Manipulation episode records:
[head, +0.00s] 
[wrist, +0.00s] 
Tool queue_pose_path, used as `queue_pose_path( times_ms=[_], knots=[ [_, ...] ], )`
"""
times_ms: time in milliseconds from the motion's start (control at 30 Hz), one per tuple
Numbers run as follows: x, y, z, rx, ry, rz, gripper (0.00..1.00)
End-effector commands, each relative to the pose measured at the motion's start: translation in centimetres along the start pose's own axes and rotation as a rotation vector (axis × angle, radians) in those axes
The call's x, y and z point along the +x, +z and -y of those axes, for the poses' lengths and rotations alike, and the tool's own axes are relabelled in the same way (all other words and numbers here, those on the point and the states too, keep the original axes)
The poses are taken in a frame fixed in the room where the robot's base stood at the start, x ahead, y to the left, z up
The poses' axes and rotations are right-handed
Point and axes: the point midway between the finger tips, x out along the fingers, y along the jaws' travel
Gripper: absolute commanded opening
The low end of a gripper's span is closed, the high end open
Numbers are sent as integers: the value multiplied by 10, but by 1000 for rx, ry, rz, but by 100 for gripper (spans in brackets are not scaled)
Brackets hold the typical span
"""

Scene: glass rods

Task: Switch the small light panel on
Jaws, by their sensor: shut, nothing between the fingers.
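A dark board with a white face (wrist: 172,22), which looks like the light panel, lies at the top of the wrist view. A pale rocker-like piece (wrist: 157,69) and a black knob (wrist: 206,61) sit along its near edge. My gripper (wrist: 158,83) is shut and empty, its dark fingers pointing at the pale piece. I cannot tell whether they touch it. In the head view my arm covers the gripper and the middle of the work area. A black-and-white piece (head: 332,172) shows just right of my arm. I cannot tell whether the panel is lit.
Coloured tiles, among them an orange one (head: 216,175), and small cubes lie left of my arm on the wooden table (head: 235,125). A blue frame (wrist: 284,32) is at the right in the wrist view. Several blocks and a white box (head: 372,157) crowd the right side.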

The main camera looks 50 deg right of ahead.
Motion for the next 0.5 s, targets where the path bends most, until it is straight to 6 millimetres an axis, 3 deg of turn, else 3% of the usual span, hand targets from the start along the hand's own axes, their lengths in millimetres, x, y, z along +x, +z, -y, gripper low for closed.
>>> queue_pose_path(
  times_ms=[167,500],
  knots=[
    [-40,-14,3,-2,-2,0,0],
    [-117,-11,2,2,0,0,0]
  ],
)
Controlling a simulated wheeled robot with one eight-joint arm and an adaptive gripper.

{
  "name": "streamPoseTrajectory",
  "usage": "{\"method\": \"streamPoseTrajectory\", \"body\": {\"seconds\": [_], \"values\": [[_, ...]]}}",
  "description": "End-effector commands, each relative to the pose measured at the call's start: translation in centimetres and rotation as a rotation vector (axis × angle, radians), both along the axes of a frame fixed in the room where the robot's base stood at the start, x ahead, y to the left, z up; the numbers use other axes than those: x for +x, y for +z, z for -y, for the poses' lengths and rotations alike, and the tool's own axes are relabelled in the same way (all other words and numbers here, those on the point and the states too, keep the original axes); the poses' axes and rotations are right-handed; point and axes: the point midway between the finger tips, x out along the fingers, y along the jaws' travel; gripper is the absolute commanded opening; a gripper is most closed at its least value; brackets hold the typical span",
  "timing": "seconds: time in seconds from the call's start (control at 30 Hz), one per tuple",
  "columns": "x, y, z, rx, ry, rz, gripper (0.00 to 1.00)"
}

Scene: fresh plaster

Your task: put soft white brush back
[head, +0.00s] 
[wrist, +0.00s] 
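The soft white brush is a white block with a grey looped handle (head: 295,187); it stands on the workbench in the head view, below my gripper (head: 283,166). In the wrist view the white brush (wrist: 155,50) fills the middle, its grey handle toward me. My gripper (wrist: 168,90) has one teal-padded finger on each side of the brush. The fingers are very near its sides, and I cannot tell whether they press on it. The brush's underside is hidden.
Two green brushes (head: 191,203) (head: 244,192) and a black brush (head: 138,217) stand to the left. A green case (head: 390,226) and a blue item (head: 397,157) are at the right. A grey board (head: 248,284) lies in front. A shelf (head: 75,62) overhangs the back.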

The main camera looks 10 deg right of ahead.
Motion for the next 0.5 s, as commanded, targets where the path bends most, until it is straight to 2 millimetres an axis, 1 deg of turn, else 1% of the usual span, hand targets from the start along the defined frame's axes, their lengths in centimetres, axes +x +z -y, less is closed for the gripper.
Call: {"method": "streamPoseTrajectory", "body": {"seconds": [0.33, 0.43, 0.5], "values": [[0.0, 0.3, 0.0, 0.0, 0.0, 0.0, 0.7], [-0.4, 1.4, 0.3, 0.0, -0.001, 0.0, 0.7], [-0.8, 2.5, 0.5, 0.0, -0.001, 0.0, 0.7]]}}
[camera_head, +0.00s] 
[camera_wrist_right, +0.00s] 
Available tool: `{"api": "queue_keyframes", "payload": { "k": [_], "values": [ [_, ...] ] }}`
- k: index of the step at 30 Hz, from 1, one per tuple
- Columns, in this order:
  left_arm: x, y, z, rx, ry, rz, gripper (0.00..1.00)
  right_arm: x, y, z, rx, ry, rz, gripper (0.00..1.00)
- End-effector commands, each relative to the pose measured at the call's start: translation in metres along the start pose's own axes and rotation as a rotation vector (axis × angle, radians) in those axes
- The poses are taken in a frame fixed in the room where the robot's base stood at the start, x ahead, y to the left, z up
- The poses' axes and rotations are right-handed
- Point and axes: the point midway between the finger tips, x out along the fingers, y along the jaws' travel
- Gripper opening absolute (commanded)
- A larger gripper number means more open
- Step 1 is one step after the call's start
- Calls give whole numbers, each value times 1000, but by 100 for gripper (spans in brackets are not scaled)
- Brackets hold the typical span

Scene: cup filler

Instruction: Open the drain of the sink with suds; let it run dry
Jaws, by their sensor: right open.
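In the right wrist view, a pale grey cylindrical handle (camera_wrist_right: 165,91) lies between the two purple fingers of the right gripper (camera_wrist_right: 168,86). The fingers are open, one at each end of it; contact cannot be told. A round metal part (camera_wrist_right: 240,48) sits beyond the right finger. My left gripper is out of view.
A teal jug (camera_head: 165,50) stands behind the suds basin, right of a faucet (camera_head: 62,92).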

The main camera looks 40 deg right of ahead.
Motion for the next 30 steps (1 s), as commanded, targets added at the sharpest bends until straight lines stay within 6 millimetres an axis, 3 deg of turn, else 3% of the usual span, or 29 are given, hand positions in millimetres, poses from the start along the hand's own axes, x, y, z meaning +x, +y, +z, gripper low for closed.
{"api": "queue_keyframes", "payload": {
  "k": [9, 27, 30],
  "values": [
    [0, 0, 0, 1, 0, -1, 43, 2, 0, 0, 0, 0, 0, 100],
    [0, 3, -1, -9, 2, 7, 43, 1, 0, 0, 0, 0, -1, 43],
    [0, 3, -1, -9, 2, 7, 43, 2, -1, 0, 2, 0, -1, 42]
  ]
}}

--- PROMPT ---
Repeat all entries. Match them exactly.

--- SOLUTION ---
[head, +0.00s] 
[wrist, +0.00s] 
Tool queue_pose_path, used as `queue_pose_path( times_ms=[_], knots=[ [_, ...] ], )`
"""
times_ms: time in milliseconds from the motion's start (control at 30 Hz), one per tuple
Numbers run as follows: x, y, z, rx, ry, rz, gripper (0.00..1.00)
End-effector commands, each relative to the pose measured at the motion's start: translation in centimetres along the start pose's own axes and rotation as a rotation vector (axis × angle, radians) in those axes
The call's x, y and z point along the +x, +z and -y of those axes, for the poses' lengths and rotations alike, and the tool's own axes are relabelled in the same way (all other words and numbers here, those on the point and the states too, keep the original axes)
The poses are taken in a frame fixed in the room where the robot's base stood at the start, x ahead, y to the left, z up
The poses' axes and rotations are right-handed
Point and axes: the point midway between the finger tips, x out along the fingers, y along the jaws' travel
Gripper: absolute commanded opening
The low end of a gripper's span is closed, the high end open
Numbers are sent as integers: the value multiplied by 10, but by 1000 for rx, ry, rz, but by 100 for gripper (spans in brackets are not scaled)
Brackets hold the typical span
"""

Scene: glass rods

Task: Switch the small light panel on
Jaws, by their sensor: shut, nothing between the fingers.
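A dark board with a white face (wrist: 172,22), which looks like the light panel, lies at the top of the wrist view. A pale rocker-like piece (wrist: 157,69) and a black knob (wrist: 206,61) sit along its near edge. My gripper (wrist: 158,83) is shut and empty, its dark fingers pointing at the pale piece. I cannot tell whether they touch it. In the head view my arm covers the gripper and the middle of the work area. A black-and-white piece (head: 332,172) shows just right of my arm. I cannot tell whether the panel is lit.
Coloured tiles, among them an orange one (head: 216,175), and small cubes lie left of my arm on the wooden table (head: 235,125). A blue frame (wrist: 284,32) is at the right in the wrist view. Several blocks and a white box (head: 372,157) crowd the right side.

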The main camera looks 50 deg right of ahead.
Motion for the next 0.5 s, targets where the path bends most, until it is straight to 6 millimetres an axis, 3 deg of turn, else 3% of the usual span, hand targets from the start along the hand's own axes, their lengths in millimetres, x, y, z along +x, +z, -y, gripper low for closed.
>>> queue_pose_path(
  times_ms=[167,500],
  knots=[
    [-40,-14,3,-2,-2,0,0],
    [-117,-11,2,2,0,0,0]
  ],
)
Controlling a simulated wheeled robot with one eight-joint arm and an adaptive gripper.

{
  "name": "streamPoseTrajectory",
  "usage": "{\"method\": \"streamPoseTrajectory\", \"body\": {\"seconds\": [_], \"values\": [[_, ...]]}}",
  "description": "End-effector commands, each relative to the pose measured at the call's start: translation in centimetres and rotation as a rotation vector (axis × angle, radians), both along the axes of a frame fixed in the room where the robot's base stood at the start, x ahead, y to the left, z up; the numbers use other axes than those: x for +x, y for +z, z for -y, for the poses' lengths and rotations alike, and the tool's own axes are relabelled in the same way (all other words and numbers here, those on the point and the states too, keep the original axes); the poses' axes and rotations are right-handed; point and axes: the point midway between the finger tips, x out along the fingers, y along the jaws' travel; gripper is the absolute commanded opening; a gripper is most closed at its least value; brackets hold the typical span",
  "timing": "seconds: time in seconds from the call's start (control at 30 Hz), one per tuple",
  "columns": "x, y, z, rx, ry, rz, gripper (0.00 to 1.00)"
}

Scene: fresh plaster

Your task: put soft white brush back
[head, +0.00s] 
[wrist, +0.00s] 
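The soft white brush is a white block with a grey looped handle (head: 295,187); it stands on the workbench in the head view, below my gripper (head: 283,166). In the wrist view the white brush (wrist: 155,50) fills the middle, its grey handle toward me. My gripper (wrist: 168,90) has one teal-padded finger on each side of the brush. The fingers are very near its sides, and I cannot tell whether they press on it. The brush's underside is hidden.
Two green brushes (head: 191,203) (head: 244,192) and a black brush (head: 138,217) stand to the left. A green case (head: 390,226) and a blue item (head: 397,157) are at the right. A grey board (head: 248,284) lies in front. A shelf (head: 75,62) overhangs the back.

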The main camera looks 10 deg right of ahead.
Motion for the next 0.5 s, as commanded, targets where the path bends most, until it is straight to 2 millimetres an axis, 1 deg of turn, else 1% of the usual span, hand targets from the start along the defined frame's axes, their lengths in centimetres, axes +x +z -y, less is closed for the gripper.
Call: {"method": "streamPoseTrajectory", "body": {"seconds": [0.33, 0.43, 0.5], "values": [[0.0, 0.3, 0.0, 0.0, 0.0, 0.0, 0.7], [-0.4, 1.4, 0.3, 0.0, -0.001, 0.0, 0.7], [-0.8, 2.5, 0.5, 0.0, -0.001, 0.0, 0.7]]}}
[camera_head, +0.00s] 
[camera_wrist_right, +0.00s] 
Available tool: `{"api": "queue_keyframes", "payload": { "k": [_], "values": [ [_, ...] ] }}`
- k: index of the step at 30 Hz, from 1, one per tuple
- Columns, in this order:
  left_arm: x, y, z, rx, ry, rz, gripper (0.00..1.00)
  right_arm: x, y, z, rx, ry, rz, gripper (0.00..1.00)
- End-effector commands, each relative to the pose measured at the call's start: translation in metres along the start pose's own axes and rotation as a rotation vector (axis × angle, radians) in those axes
- The poses are taken in a frame fixed in the room where the robot's base stood at the start, x ahead, y to the left, z up
- The poses' axes and rotations are right-handed
- Point and axes: the point midway between the finger tips, x out along the fingers, y along the jaws' travel
- Gripper opening absolute (commanded)
- A larger gripper number means more open
- Step 1 is one step after the call's start
- Calls give whole numbers, each value times 1000, but by 100 for gripper (spans in brackets are not scaled)
- Brackets hold the typical span

Scene: cup filler

Instruction: Open the drain of the sink with suds; let it run dry
Jaws, by their sensor: right open.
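In the right wrist view, a pale grey cylindrical handle (camera_wrist_right: 165,91) lies between the two purple fingers of the right gripper (camera_wrist_right: 168,86). The fingers are open, one at each end of it; contact cannot be told. A round metal part (camera_wrist_right: 240,48) sits beyond the right finger. My left gripper is out of view.
A teal jug (camera_head: 165,50) stands behind the suds basin, right of a faucet (camera_head: 62,92).

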The main camera looks 40 deg right of ahead.
Motion for the next 30 steps (1 s), as commanded, targets added at the sharpest bends until straight lines stay within 6 millimetres an axis, 3 deg of turn, else 3% of the usual span, or 29 are given, hand positions in millimetres, poses from the start along the hand's own axes, x, y, z meaning +x, +y, +z, gripper low for closed.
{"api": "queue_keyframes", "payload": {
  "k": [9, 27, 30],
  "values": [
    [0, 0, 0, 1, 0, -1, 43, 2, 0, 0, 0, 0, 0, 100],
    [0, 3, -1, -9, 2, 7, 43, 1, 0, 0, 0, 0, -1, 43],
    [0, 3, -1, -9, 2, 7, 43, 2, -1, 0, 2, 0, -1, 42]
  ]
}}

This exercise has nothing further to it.